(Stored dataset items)
-=-=-

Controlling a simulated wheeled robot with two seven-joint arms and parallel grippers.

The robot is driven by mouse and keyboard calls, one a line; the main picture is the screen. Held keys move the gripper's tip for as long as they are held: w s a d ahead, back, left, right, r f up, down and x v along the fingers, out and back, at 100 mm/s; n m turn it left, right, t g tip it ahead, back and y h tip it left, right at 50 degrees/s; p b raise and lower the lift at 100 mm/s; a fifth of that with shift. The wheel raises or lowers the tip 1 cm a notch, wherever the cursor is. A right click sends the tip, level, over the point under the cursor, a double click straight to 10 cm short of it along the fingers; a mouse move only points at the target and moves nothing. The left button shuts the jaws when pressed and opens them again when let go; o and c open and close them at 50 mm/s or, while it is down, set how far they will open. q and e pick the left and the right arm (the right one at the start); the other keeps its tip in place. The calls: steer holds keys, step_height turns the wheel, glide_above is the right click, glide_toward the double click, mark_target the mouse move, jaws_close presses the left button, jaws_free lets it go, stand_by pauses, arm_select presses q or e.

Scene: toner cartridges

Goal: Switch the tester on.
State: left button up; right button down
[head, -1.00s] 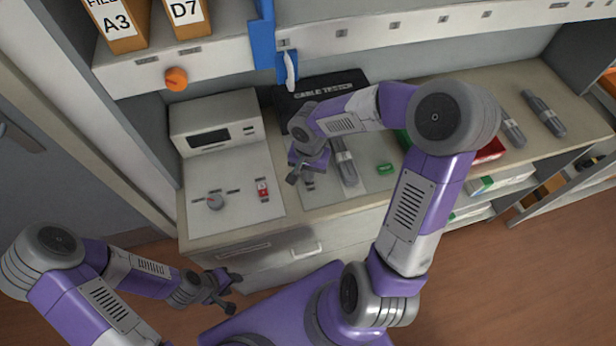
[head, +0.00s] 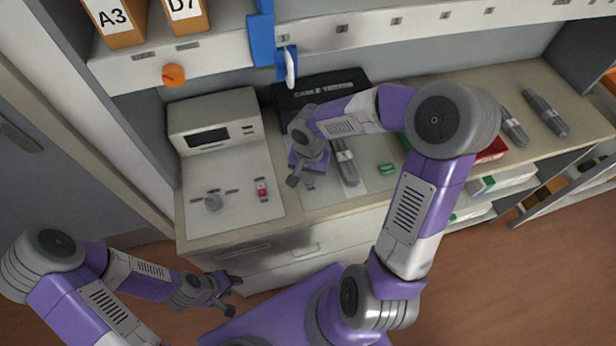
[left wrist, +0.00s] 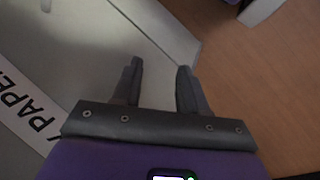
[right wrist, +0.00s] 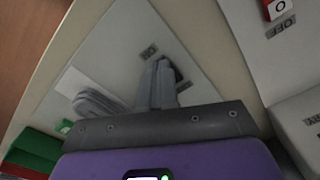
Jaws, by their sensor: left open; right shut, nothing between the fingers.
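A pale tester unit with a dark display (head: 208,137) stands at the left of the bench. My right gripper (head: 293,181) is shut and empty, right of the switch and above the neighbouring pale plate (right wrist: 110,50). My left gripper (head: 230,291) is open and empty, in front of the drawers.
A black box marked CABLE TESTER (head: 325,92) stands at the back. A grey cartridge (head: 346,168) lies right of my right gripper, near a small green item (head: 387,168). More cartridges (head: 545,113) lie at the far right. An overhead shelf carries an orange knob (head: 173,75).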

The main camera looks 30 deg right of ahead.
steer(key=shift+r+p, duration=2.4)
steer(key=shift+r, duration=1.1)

-=-=-

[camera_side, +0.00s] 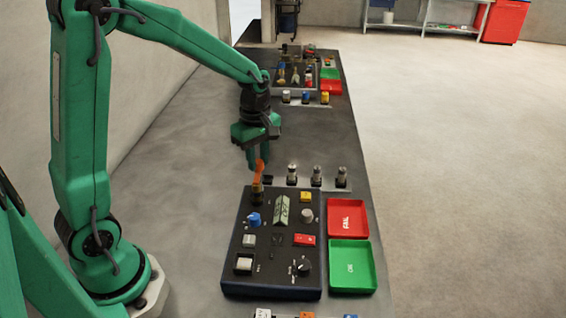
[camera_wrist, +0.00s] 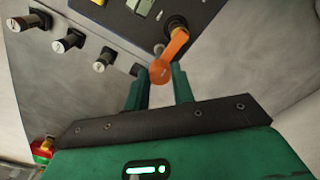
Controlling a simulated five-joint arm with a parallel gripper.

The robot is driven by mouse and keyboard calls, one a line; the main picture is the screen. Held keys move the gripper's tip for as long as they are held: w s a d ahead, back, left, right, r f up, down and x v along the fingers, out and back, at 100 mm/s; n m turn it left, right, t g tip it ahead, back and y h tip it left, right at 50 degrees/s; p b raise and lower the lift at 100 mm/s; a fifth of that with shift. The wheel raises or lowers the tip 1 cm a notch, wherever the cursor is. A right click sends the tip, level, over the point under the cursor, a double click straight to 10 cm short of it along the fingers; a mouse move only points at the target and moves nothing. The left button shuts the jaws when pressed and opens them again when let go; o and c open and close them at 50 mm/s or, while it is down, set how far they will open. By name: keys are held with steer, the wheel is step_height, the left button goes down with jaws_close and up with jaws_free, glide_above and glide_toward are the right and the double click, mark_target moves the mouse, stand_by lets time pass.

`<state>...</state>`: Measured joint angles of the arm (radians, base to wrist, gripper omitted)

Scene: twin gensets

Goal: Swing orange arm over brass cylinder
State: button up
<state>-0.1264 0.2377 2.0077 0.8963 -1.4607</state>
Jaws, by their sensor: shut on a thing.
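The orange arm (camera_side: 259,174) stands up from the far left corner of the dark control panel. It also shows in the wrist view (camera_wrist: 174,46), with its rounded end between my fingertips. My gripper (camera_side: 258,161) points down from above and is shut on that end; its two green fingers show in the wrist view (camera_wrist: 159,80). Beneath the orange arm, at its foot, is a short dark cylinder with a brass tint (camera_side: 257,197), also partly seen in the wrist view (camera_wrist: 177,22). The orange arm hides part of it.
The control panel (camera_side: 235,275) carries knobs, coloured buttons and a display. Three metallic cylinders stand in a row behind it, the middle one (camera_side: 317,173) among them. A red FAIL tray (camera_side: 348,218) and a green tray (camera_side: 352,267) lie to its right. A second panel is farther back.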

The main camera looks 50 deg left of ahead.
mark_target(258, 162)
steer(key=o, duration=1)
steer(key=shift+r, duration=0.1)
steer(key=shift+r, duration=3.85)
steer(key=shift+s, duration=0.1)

-=-=-

Find every line in the records above that holds the word "simulated", and copy each one.

> _Completed task_
Controlling a simulated wheeled robot with two seven-joint arms and parallel grippers.
Controlling a simulated five-joint arm with a parallel gripper.

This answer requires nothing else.